Project-URL: Homepage, https://github.com/Karabush/category-embedding
Project-URL: Repository, https://github.com/Karabush/category-embedding
Keywords: machine learning,deep learning,tabular data,categorical encoding,entity embeddings,category embeddings,neural encoder,keras,tensorflow,scikit-learn,sklearn transformer,feature engineering,gradient boosting,lightgbm,xgboost,embeddings for gbm,tabular embeddings,ml pipelines,optuna tuning,high-cardinality features,feature preprocessing
Classifier: Programming Language :: Python :: 3
Classifier: Intended Audience :: Developers
Classifier: Intended Audience :: Science/Research
Classifier: Topic :: Scientific/Engineering :: Artificial Intelligence
Requires-Python: >=3.9
Description-Content-Type: text/markdown
License-File: LICENSE
Requires-Dist: numpy>=1.22
Requires-Dist: pandas>=1.5
Requires-Dist: scikit-learn>=1.2
Requires-Dist: tensorflow>=2.12
Dynamic: license-file

# Category Embedding

A Keras-based neural encoder for categorical variables in tabular machine learning.  
It learns dense vector representations (embeddings) for categorical features and outputs a clean numeric DataFrame that integrates seamlessly with gradient-boosted tree models.

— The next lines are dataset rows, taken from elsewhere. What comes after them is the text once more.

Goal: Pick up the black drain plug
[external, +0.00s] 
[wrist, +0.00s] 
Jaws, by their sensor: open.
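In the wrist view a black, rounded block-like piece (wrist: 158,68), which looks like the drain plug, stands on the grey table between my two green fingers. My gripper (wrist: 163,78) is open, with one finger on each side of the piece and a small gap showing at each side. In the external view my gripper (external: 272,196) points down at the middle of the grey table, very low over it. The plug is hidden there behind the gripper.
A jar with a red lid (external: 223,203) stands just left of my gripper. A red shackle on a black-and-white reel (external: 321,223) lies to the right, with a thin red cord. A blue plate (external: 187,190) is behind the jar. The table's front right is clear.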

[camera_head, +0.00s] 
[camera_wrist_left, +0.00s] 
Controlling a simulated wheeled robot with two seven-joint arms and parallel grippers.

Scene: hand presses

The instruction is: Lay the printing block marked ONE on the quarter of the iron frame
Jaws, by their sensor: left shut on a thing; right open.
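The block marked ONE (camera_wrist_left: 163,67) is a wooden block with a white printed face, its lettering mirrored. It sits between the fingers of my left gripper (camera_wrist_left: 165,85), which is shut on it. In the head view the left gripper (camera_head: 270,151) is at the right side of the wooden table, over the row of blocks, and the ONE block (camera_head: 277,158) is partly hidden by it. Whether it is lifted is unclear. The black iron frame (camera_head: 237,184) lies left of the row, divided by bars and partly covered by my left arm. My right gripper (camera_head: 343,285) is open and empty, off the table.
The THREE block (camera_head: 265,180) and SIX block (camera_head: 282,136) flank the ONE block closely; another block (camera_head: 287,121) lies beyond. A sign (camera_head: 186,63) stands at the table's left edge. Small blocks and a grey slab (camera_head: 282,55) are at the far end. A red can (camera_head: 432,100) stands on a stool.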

This library is designed for ML engineers who want the benefits of deep-learning-based embeddings **without replacing their GBM models**.  
It is sklearn-compatible, deterministic, and production-ready.

---

## 🚀 Features

- **Multi-column categorical embeddings**  
  Each categorical feature receives its own learned embedding matrix.

- **Smart default embedding dimensions**  
  Uses a simple, interpretable rule:  
  - If `n_cat ≤ 10`: `dim = n_cat - 1`  
  - Else: `dim = max(10, n_cat // 2)`  
  - Always capped at **50**.

- **Per-column embedding dimension overrides**  
  Pass a list of integers to control embedding size manually.

- **Hashing for unseen categories**  
  Unseen values at inference time are deterministically mapped into valid embedding indices.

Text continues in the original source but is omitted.